Examine the entries and show every line in which the word "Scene" is found.

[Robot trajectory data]
****************
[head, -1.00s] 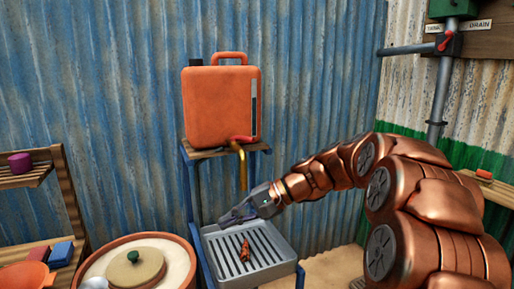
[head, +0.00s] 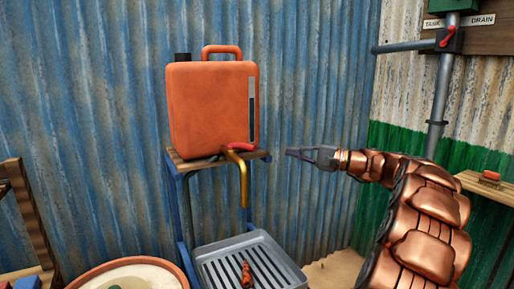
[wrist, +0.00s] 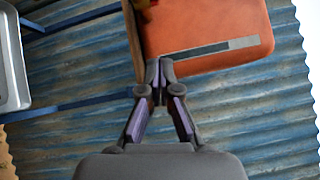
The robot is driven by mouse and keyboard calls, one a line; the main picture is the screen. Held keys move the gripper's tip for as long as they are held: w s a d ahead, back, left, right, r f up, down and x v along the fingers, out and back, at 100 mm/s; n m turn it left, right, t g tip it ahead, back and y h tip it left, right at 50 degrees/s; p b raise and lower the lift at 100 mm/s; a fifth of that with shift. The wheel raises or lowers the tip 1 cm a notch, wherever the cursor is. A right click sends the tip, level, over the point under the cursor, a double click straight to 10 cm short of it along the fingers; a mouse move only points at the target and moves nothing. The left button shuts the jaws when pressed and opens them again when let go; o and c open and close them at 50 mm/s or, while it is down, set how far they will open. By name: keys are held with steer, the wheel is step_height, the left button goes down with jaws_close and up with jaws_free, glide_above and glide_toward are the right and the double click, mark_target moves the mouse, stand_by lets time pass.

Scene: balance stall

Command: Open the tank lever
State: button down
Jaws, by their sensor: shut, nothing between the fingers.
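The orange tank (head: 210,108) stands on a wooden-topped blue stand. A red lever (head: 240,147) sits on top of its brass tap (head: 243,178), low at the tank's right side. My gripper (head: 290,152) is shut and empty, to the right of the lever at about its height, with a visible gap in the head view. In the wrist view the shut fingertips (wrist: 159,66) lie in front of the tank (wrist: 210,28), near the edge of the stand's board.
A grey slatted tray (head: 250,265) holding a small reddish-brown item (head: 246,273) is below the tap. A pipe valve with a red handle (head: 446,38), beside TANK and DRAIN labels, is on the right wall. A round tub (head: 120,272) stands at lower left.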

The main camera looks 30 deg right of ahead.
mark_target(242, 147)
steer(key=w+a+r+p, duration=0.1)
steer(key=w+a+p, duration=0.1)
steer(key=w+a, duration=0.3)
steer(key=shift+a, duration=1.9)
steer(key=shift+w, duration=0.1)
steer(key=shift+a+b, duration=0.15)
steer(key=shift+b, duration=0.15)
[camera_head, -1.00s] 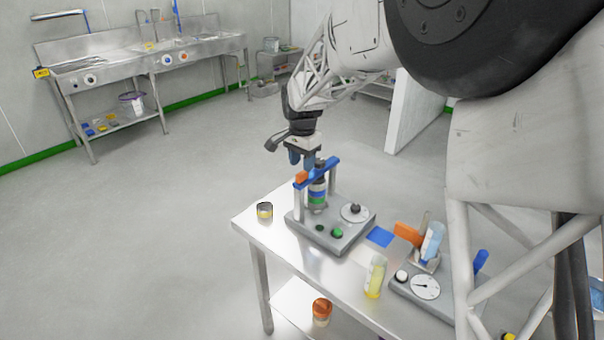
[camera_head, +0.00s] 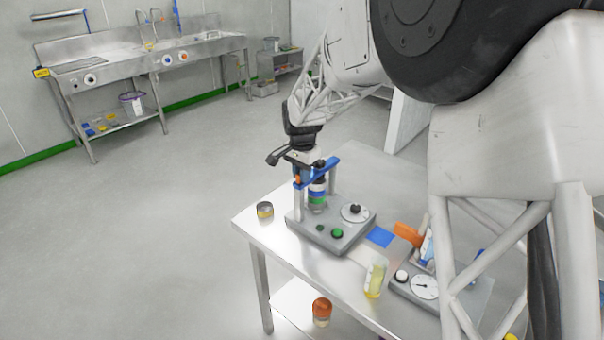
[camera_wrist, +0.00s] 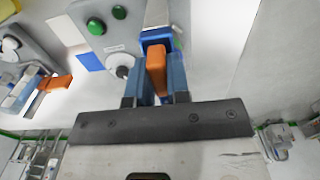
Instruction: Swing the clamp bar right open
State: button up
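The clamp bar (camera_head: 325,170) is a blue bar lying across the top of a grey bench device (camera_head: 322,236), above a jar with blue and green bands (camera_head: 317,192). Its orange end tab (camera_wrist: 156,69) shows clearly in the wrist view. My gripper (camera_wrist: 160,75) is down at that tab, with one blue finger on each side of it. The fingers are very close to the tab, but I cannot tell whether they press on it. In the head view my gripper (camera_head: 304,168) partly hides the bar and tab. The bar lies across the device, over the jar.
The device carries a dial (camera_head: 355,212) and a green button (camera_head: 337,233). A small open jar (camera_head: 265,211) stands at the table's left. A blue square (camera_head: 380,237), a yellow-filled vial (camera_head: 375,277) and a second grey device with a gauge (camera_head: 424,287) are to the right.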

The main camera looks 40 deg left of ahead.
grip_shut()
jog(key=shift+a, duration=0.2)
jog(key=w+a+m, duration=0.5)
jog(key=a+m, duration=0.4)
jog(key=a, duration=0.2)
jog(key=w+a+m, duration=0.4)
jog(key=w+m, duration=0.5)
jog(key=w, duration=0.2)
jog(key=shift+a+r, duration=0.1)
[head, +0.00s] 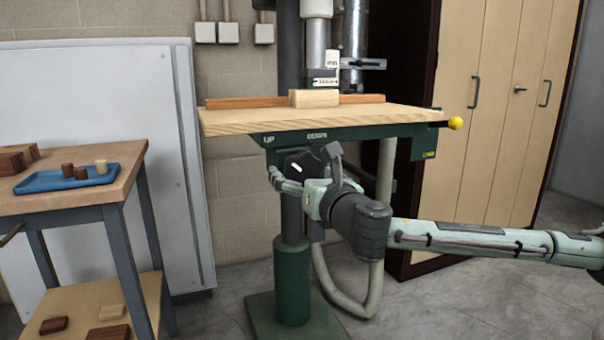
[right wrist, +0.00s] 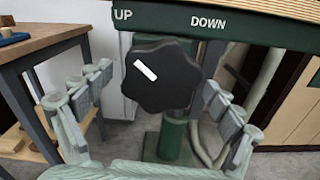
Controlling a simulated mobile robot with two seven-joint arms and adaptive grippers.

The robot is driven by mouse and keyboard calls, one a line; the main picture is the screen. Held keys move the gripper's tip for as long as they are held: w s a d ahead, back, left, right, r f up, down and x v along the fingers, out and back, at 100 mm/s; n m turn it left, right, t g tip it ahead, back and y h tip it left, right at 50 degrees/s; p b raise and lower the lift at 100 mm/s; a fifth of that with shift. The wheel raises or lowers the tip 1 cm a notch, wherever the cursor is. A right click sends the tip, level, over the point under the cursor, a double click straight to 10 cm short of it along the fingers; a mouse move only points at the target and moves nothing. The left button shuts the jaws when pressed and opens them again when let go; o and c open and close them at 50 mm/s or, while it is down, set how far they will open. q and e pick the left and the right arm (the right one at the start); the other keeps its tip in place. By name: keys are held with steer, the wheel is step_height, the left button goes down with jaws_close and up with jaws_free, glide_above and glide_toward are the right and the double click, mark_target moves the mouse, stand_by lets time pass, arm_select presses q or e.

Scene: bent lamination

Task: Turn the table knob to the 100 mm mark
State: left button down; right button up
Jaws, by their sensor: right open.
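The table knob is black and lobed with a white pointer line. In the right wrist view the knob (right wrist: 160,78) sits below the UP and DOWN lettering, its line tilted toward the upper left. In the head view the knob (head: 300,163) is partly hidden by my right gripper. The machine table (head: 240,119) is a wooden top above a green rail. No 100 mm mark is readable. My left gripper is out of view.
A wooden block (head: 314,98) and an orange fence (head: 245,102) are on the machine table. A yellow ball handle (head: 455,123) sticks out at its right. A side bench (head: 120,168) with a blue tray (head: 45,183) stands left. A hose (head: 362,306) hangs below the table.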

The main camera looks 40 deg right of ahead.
****************
# [RESULT OF THE TASK]
Scene: balance stall
Scene: bent lamination

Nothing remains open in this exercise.